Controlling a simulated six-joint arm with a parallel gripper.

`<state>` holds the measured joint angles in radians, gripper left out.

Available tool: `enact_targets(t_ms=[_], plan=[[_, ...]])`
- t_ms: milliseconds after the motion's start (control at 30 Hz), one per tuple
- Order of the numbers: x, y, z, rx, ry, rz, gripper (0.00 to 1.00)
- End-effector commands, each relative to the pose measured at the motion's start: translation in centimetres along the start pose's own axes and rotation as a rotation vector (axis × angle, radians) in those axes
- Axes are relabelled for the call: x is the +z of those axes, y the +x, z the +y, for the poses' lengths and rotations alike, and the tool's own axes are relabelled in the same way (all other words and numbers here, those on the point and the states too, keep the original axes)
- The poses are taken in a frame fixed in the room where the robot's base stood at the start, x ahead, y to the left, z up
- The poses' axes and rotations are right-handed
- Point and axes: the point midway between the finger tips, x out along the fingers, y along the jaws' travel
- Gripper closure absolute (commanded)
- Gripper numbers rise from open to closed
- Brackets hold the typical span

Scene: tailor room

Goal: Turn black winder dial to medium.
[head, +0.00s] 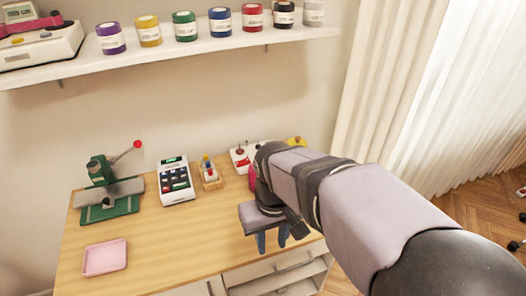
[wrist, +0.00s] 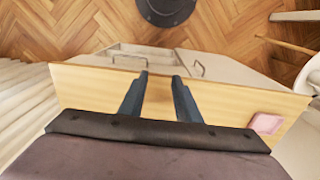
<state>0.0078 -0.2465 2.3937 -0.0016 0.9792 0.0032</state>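My gripper (head: 272,240) is above the right part of the wooden table, fingers pointing down. In the wrist view its two fingers (wrist: 161,78) are apart with nothing between them. I cannot make out a black winder dial in either view. A white device with a red knob (head: 239,158) stands at the back of the table, partly hidden by my arm. A magenta thing (head: 252,178) and a yellow thing (head: 297,141) also show only in part beside my arm.
The table (head: 190,235) has a clear front middle. A green press (head: 108,188), a keypad device (head: 176,181), a wooden block with colored pegs (head: 210,173) and a pink tray (head: 105,257) stand on it. A shelf (head: 200,48) holds several colored jars above. Drawers (head: 285,272) lie below the front edge.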

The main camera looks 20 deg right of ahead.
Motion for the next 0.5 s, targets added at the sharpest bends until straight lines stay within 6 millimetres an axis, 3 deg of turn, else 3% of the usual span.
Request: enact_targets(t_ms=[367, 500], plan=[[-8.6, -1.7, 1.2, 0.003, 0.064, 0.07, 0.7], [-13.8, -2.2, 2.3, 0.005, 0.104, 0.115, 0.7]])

◆ What to work on:
Give every line of the material that includes the string "axis".

◆ The answer:
- End-effector commands, each relative to the pose measured at the motion's start: translation in centimetres along the start pose's own axes and rotation as a rotation vector (axis × angle, radians) in those axes
Motion for the next 0.5 s, targets added at the sharpest bends until straight lines stay within 6 millimetres an axis, 3 deg of turn, else 3% of the usual span.

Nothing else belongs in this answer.